• **Exercise brief**:
Retype, please, the listing from its opening line through the line that contains "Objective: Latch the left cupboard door", both included, without the pictures.

Robot trajectory data
::::::::

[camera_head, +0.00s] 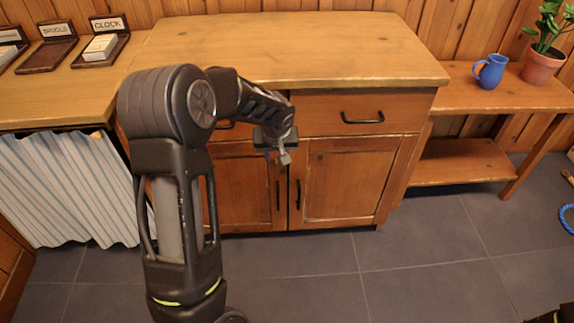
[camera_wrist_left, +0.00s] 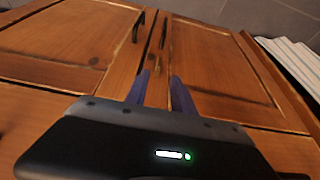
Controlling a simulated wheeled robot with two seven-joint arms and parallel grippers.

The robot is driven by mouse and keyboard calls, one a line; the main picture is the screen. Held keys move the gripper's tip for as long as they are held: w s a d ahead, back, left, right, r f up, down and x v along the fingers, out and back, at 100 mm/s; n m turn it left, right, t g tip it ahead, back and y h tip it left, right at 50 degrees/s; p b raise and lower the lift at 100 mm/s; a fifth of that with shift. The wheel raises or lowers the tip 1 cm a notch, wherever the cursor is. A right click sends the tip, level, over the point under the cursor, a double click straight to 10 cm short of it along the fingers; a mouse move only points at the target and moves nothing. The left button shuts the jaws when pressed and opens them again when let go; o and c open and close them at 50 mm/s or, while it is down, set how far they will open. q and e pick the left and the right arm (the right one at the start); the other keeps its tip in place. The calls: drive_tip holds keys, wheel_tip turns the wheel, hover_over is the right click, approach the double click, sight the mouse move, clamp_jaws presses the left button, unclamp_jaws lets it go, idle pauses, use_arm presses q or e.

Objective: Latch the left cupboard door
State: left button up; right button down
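The left cupboard door (camera_head: 236,187) is a wooden panel with a dark vertical handle, looking shut or nearly so, with a dark seam beside the right door (camera_head: 345,180). In the left wrist view the picture is turned over, so the left door (camera_wrist_left: 215,60) is on the right and the right door (camera_wrist_left: 75,38) on the left. My left gripper (camera_head: 285,157) is in front of the top of the seam, below the drawers. Its two fingers (camera_wrist_left: 157,78) are apart with nothing seen held between them. No latch shows clearly.
The cupboard's wooden top (camera_head: 290,50) is bare. A blue mug (camera_head: 490,71) and a potted plant (camera_head: 543,64) stand on the side bench at right. A striped curtain (camera_head: 75,185) hangs at left. The tiled floor (camera_head: 410,260) in front is clear.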

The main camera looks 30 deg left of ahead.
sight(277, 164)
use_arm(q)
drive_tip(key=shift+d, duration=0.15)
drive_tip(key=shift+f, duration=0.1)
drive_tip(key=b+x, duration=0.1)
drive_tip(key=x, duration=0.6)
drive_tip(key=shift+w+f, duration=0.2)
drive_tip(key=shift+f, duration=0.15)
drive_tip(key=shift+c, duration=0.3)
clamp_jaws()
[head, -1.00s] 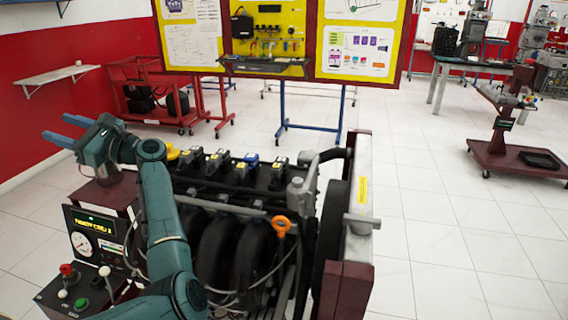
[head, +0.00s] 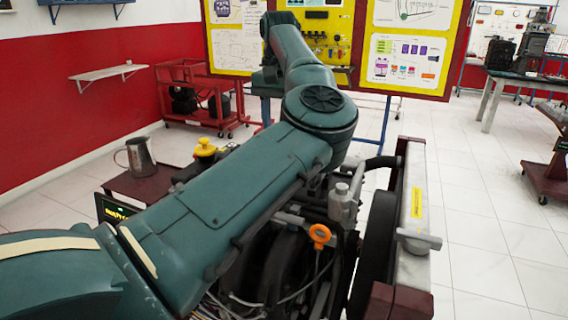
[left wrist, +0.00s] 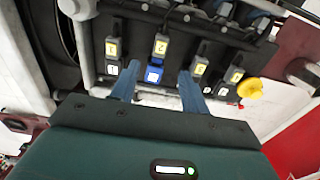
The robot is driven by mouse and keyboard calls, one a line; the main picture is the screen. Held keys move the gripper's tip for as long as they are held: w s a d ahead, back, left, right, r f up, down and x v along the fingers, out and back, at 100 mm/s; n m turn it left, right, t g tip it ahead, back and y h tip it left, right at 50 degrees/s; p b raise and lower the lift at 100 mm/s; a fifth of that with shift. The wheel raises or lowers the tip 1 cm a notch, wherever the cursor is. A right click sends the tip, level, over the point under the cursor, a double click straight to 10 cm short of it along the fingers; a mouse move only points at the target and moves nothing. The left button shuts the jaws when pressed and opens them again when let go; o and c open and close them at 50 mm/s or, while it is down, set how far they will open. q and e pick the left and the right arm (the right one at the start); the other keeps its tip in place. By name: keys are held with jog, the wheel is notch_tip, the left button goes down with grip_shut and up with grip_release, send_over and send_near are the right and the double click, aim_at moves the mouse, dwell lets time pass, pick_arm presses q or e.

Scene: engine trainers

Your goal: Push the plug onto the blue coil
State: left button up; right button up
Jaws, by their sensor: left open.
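In the left wrist view the blue coil (left wrist: 153,74) sits in a row of black coils on the engine. A black plug (left wrist: 161,46) with a yellow label is in line with the blue coil; I cannot tell how fully it is seated. My left gripper (left wrist: 158,72) is open, its two blue fingers on either side of the blue coil, with no clear contact visible. In the head view my left arm reaches across the engine and hides the coils, the plug and my left gripper. My right gripper is in neither view.
Neighbouring black coils (left wrist: 112,50) with plugs flank the blue one closely. A yellow cap (left wrist: 249,89) is at the row's end. In the head view, an orange ring handle (head: 320,235) is at the engine's front and a metal jug (head: 141,157) stands left.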

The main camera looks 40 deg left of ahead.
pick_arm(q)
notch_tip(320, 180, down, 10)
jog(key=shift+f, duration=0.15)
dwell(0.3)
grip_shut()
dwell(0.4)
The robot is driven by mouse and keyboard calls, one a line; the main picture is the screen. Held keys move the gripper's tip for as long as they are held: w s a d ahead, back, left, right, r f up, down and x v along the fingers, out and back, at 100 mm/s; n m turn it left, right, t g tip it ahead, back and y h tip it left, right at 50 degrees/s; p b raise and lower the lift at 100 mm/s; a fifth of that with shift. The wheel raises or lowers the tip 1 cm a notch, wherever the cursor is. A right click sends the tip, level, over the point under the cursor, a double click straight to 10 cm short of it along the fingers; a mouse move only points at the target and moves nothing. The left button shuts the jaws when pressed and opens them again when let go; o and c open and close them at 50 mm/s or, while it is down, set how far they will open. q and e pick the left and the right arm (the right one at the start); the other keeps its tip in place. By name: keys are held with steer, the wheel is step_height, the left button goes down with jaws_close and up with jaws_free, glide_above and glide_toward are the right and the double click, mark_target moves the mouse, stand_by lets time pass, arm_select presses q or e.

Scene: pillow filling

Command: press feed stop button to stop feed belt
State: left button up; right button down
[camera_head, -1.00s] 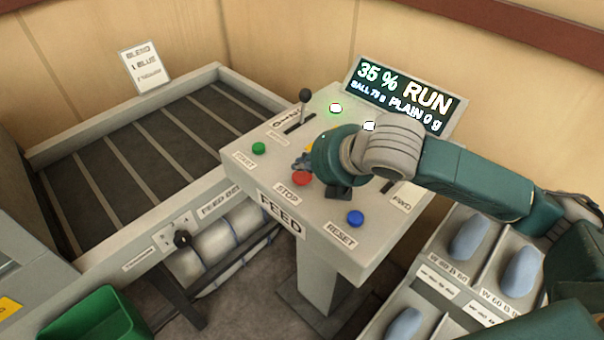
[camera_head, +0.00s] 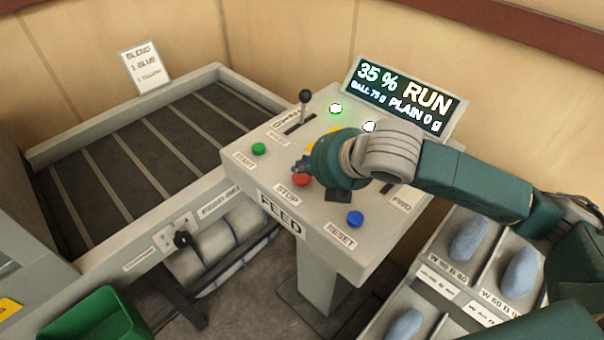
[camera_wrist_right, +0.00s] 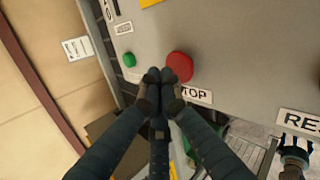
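The red stop button (camera_head: 301,180) sits on the sloped top of the feed console (camera_head: 318,225), above its STOP label. It also shows in the right wrist view (camera_wrist_right: 180,66). My right gripper (camera_head: 300,167) is over the console at the button. In the right wrist view its fingertips (camera_wrist_right: 160,76) are together, with nothing between them, right beside the button's edge. I cannot tell whether they touch it. The display (camera_head: 405,95) reads 35 % RUN. The feed belt (camera_head: 130,150) lies at the left. My left gripper is not in view.
A green start button (camera_head: 258,148), a blue reset button (camera_head: 355,218) and a black-knobbed lever (camera_head: 304,97) share the console. Trays with blue-grey pads (camera_head: 468,240) stand at the lower right. A green bin (camera_head: 95,318) is at the lower left.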

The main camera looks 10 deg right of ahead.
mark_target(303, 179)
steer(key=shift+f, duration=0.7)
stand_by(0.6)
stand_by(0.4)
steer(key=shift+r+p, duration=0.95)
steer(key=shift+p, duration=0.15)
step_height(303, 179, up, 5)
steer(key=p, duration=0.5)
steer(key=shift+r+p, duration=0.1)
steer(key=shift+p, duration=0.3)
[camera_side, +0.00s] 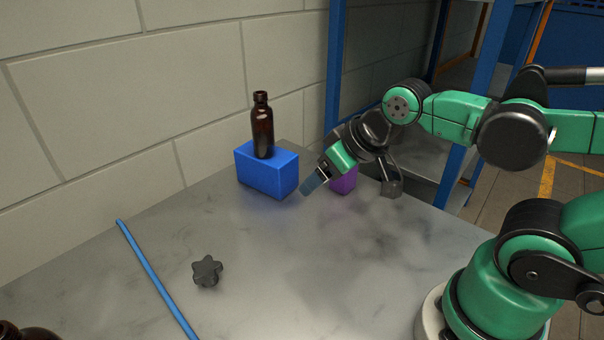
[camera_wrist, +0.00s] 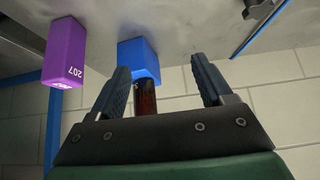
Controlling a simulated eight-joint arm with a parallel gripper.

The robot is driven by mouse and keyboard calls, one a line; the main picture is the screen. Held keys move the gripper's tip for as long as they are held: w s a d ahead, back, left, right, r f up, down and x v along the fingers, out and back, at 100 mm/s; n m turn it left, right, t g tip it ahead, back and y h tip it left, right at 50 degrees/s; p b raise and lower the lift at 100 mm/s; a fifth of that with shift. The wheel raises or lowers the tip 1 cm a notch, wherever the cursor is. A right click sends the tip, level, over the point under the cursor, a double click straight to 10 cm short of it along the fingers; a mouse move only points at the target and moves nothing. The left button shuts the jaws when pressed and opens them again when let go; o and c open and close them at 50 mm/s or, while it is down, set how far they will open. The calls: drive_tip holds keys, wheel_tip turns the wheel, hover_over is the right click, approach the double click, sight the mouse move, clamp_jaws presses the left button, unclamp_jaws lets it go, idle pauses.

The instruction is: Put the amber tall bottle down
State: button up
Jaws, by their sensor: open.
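The amber tall bottle (camera_side: 262,130) stands upright on top of the blue block (camera_side: 267,176) near the wall in the side view. My gripper (camera_side: 312,181) is open and apart from the bottle, low over the table to the right of the blue block. In the wrist view, my gripper's two fingers (camera_wrist: 160,64) are spread with nothing held between them. The bottle (camera_wrist: 146,97) shows there beyond the fingers, in line with the gap, with its lower end at the blue block (camera_wrist: 138,58). The gripper body hides the bottle's upper part in that view.
A purple block (camera_side: 344,183) stands right behind my gripper, and at the left of the wrist view (camera_wrist: 66,48). A dark star-shaped knob (camera_side: 207,271) and a blue rod (camera_side: 155,278) lie in front. Another dark brown object (camera_side: 28,334) is cut off at lower left. The front table is mostly clear.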

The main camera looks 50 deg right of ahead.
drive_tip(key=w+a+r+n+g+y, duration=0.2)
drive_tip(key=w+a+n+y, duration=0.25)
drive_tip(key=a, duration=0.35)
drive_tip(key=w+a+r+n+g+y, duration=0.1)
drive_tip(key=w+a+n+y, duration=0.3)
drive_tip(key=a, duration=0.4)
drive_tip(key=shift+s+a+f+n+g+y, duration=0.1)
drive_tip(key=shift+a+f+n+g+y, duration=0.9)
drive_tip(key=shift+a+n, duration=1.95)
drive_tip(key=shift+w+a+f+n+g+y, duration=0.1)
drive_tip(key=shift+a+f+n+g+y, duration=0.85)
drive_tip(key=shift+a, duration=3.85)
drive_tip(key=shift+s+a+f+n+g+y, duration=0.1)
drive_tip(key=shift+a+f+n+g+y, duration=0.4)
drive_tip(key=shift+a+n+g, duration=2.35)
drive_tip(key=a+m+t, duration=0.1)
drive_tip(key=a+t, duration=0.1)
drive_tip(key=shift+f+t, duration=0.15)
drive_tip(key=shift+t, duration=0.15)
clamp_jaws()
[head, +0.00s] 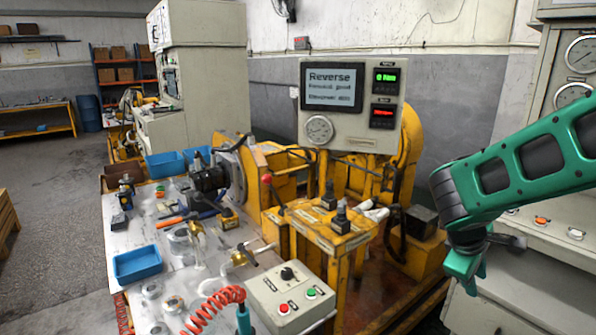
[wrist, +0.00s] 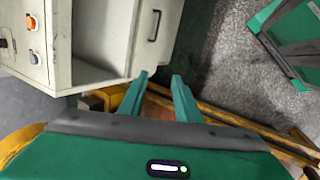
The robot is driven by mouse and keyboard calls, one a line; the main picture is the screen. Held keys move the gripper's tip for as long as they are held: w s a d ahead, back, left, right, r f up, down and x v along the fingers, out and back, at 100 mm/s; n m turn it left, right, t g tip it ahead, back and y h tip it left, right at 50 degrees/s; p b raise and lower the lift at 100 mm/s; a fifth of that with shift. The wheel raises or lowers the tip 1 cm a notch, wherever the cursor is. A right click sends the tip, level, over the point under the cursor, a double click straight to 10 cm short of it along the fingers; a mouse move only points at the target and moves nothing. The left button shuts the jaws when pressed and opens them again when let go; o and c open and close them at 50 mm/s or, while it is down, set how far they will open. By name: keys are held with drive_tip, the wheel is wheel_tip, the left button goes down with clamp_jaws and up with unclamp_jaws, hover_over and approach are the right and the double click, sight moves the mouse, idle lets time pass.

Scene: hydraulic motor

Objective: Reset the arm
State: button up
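My arm reaches in from the right side of the head view. My gripper (head: 470,280) hangs down at its end, in front of the grey cabinet at the right. In the wrist view my gripper (wrist: 160,76) shows its two green fingers apart, with nothing between them. The fingertips are clear of the cabinet (wrist: 100,35) and the floor behind them.
The yellow test rig (head: 330,230) stands left of my gripper, with a display panel (head: 352,105) reading "Reverse". A worktable (head: 130,215) holds a motor (head: 208,180), a blue tray (head: 137,264) and a button box (head: 290,297). Open floor (head: 50,200) lies at the left.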

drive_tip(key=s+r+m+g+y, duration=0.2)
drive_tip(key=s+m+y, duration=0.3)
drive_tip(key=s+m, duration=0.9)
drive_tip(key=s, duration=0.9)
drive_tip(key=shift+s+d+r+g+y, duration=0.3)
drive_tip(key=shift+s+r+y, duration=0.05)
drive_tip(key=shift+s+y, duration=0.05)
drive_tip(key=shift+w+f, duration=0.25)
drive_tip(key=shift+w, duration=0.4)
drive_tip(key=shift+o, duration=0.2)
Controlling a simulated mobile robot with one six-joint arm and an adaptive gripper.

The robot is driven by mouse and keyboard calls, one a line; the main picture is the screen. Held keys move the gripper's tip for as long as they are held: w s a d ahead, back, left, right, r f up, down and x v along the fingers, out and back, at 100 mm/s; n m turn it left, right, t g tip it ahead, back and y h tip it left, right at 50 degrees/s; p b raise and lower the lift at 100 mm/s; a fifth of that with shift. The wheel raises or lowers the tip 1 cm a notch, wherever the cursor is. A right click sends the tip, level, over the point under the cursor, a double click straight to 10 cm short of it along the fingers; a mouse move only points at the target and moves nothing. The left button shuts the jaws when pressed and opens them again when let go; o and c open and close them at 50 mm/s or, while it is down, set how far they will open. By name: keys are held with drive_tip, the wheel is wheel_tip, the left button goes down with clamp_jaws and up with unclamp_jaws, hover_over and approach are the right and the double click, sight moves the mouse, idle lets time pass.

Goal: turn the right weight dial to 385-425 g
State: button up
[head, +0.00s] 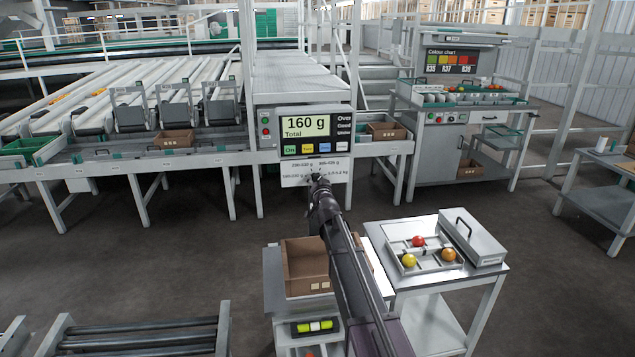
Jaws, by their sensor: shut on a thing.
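The weight dial (312,178) is on a white panel (330,172) below the scale display. Small gram ranges are printed around it, too small to read surely. My gripper (318,180) reaches up to the panel from below and is shut on the dial. The gripper hides most of the dial, so I cannot tell where its pointer stands. No second dial can be made out. The scale display (308,124) reads 160 g Total, with Over, Good and Under beside it and coloured buttons below.
A cardboard box (305,262) stands below my arm. A roller stand (140,340) is at front left. The floor (200,245) left of my arm is clear.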

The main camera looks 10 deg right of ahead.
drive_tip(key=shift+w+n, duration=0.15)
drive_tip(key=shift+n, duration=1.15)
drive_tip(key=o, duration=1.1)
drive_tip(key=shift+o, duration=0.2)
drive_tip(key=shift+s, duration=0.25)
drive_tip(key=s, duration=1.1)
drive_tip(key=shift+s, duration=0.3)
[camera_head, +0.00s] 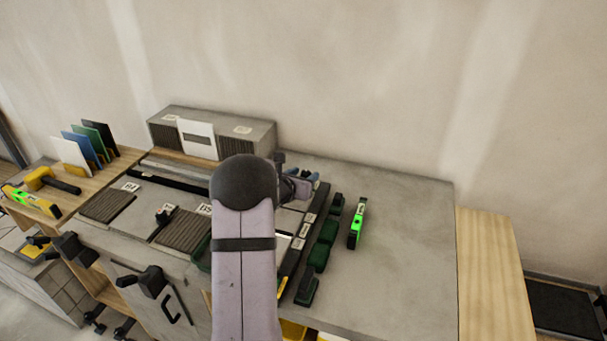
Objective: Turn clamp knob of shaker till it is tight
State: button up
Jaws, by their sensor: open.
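My gripper (302,186) is over the middle of the grey bench, partly hidden behind my own arm. It is open, and no held object shows. Nothing in view is clearly the shaker. Two black knob-like parts, a left one (75,247) and a right one (150,281), sit at the bench's front edge, left of my arm. A small black knob-like part (165,214) stands on the bench top near a ribbed dark pad. I cannot tell which of these is the clamp knob, or whether it is tight. My arm hides part of the bench.
Dark green blocks (326,232) and a bright green level-like tool (357,224) lie right of my arm. A grey box (262,133) stands at the back by the wall. A yellow mallet (42,179) and coloured upright panels are at left. The bench's right side (410,240) is clear.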

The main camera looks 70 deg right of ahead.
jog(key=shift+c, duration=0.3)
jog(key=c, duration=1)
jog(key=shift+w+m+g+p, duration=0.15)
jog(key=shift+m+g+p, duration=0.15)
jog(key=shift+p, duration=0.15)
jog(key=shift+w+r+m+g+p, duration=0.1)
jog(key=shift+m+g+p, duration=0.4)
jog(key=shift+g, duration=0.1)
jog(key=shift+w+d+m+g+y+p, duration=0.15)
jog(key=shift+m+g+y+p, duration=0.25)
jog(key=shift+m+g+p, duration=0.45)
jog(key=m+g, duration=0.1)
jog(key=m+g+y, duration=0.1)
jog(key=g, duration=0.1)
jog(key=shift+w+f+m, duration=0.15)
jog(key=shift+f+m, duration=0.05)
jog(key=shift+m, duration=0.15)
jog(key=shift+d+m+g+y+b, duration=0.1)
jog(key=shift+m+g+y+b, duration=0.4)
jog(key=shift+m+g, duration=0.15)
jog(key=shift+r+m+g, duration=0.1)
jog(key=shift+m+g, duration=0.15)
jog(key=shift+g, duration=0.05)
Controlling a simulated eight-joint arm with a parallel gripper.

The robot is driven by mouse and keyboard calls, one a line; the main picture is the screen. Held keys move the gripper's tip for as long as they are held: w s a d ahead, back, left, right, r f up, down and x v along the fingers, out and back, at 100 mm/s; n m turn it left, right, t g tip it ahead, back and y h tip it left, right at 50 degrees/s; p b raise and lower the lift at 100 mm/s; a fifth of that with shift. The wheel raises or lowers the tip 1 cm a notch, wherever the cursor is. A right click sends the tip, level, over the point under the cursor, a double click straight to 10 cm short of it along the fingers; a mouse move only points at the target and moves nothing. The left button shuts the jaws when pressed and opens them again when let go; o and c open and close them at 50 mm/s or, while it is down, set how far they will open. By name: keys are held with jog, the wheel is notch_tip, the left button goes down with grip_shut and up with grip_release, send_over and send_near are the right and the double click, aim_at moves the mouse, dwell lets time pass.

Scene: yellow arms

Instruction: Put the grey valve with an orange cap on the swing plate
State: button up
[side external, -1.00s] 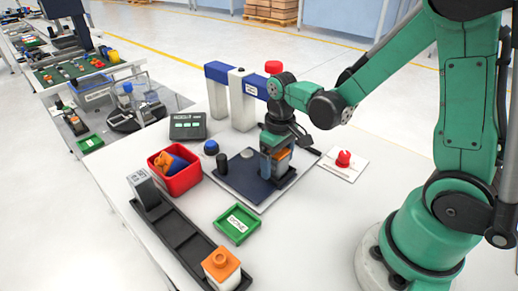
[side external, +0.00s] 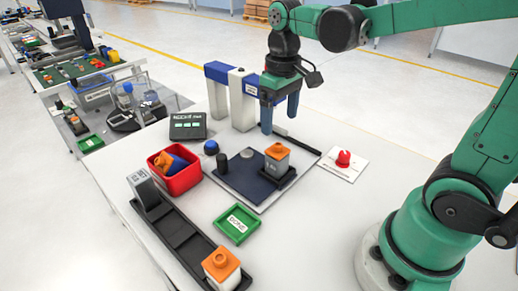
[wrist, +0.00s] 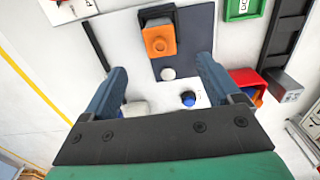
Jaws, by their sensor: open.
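A grey valve with an orange cap (side external: 277,160) stands upright on a black holder at the right end of the dark blue swing plate (side external: 235,177). In the wrist view the valve's orange cap (wrist: 158,40) shows ahead of the fingers, over the plate (wrist: 197,32). My gripper (side external: 280,115) is raised above and behind the valve, apart from it. Its blue fingers are spread with nothing between them in the wrist view (wrist: 163,75).
A red bin (side external: 180,182) holds an orange and blue part. A green tray (side external: 236,224) lies in front of the plate. A blue and white arch (side external: 242,100) stands behind, close to my gripper. A red button (side external: 343,158) sits at right.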

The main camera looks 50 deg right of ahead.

::::::::

• **Response to this exercise**:
[camera_head, +0.00s] 
[camera_wrist_left, +0.00s] 
Controlling a simulated wheeled robot with two seven-joint arms and parallel grippers.

The robot is driven by mouse and keyboard calls, one a line; the main picture is the screen. Held keys move the gripper's tip for as long as they are held: w s a d ahead, back, left, right, r f up, down and x v along the fingers, out and back, at 100 mm/s; n m turn it left, right, t g tip it ahead, back and y h tip it left, right at 50 degrees/s; p b raise and lower the lift at 100 mm/s; a fifth of that with shift. The wheel raises or lowers the tip 1 cm a notch, wherever the cursor is. A right click sends the tip, level, over the point under the cursor, a double click straight to 10 cm short of it along the fingers; a mouse move only points at the target and moves nothing. The left button shuts the jaws when pressed and opens them again when let go; o and c open and close them at 50 mm/s or, while it is down, set how far they will open. q and e pick the left and the right arm (the right one at the start); the other keeps its tip in place. The calls: drive_tip holds keys, wheel_tip turns the wheel, hover_over is the right click, approach the double click, sight the mouse move, clamp_jaws presses the left button, unclamp_jaws lets it go, idle pauses, use_arm presses q or e.

Objective: Latch the left cupboard door

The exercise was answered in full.